- [Written task]:
Reproduce the entire listing word for word.
++++ Dataset excerpt
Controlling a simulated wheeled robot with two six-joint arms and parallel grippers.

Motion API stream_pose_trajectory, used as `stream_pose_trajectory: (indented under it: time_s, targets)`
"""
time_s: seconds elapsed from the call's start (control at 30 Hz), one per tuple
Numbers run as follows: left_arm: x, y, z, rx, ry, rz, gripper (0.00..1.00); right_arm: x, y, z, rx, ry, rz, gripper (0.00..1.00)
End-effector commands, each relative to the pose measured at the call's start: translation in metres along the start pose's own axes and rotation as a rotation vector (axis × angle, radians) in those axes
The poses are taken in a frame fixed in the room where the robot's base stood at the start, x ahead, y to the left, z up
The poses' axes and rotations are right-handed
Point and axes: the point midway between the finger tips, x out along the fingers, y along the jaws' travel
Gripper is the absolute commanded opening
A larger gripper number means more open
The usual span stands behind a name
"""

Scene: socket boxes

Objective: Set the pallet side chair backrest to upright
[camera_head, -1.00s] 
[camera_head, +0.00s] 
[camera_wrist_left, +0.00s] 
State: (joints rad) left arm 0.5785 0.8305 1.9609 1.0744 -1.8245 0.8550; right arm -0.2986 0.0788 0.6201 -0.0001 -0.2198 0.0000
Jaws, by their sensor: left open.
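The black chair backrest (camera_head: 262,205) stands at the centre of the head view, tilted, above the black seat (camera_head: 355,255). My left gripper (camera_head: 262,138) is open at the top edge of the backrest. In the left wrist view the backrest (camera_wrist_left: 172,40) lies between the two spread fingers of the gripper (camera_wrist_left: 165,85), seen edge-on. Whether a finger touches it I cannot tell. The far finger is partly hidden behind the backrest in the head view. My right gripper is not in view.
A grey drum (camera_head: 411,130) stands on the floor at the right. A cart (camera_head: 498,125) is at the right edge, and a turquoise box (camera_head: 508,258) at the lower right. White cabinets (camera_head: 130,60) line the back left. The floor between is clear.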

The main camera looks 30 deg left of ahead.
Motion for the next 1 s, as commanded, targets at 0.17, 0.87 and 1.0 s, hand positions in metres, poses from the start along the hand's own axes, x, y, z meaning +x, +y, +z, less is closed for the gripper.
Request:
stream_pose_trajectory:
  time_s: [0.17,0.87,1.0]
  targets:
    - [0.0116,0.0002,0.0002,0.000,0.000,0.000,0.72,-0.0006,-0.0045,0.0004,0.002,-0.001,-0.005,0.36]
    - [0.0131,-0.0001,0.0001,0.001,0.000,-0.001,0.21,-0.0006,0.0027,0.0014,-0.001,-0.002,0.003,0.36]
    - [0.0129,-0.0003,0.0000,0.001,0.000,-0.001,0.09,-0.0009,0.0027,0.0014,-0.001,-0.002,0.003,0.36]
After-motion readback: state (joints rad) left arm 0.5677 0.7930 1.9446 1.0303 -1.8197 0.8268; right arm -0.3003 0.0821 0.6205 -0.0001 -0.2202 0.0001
++++++++
- [The response]:
Controlling a simulated wheeled robot with two six-joint arms and parallel grippers.

Motion API stream_pose_trajectory, used as `stream_pose_trajectory: (indented under it: time_s, targets)`
"""
time_s: seconds elapsed from the call's start (control at 30 Hz), one per tuple
Numbers run as follows: left_arm: x, y, z, rx, ry, rz, gripper (0.00..1.00); right_arm: x, y, z, rx, ry, rz, gripper (0.00..1.00)
End-effector commands, each relative to the pose measured at the call's start: translation in metres along the start pose's own axes and rotation as a rotation vector (axis × angle, radians) in those axes
The poses are taken in a frame fixed in the room where the robot's base stood at the start, x ahead, y to the left, z up
The poses' axes and rotations are right-handed
Point and axes: the point midway between the finger tips, x out along the fingers, y along the jaws' travel
Gripper is the absolute commanded opening
A larger gripper number means more open
The usual span stands behind a name
"""

Scene: socket boxes

Objective: Set the pallet side chair backrest to upright
[camera_head, -1.00s] 
[camera_head, +0.00s] 
[camera_wrist_left, +0.00s] 
State: (joints rad) left arm 0.5785 0.8305 1.9609 1.0744 -1.8245 0.8550; right arm -0.2986 0.0788 0.6201 -0.0001 -0.2198 0.0000
Jaws, by their sensor: left open.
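The black chair backrest (camera_head: 262,205) stands at the centre of the head view, tilted, above the black seat (camera_head: 355,255). My left gripper (camera_head: 262,138) is open at the top edge of the backrest. In the left wrist view the backrest (camera_wrist_left: 172,40) lies between the two spread fingers of the gripper (camera_wrist_left: 165,85), seen edge-on. Whether a finger touches it I cannot tell. The far finger is partly hidden behind the backrest in the head view. My right gripper is not in view.
A grey drum (camera_head: 411,130) stands on the floor at the right. A cart (camera_head: 498,125) is at the right edge, and a turquoise box (camera_head: 508,258) at the lower right. White cabinets (camera_head: 130,60) line the back left. The floor between is clear.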

The main camera looks 30 deg left of ahead.
Motion for the next 1 s, as commanded, targets at 0.17, 0.87 and 1.0 s, hand positions in metres, poses from the start along the hand's own axes, x, y, z meaning +x, +y, +z, less is closed for the gripper.
Request:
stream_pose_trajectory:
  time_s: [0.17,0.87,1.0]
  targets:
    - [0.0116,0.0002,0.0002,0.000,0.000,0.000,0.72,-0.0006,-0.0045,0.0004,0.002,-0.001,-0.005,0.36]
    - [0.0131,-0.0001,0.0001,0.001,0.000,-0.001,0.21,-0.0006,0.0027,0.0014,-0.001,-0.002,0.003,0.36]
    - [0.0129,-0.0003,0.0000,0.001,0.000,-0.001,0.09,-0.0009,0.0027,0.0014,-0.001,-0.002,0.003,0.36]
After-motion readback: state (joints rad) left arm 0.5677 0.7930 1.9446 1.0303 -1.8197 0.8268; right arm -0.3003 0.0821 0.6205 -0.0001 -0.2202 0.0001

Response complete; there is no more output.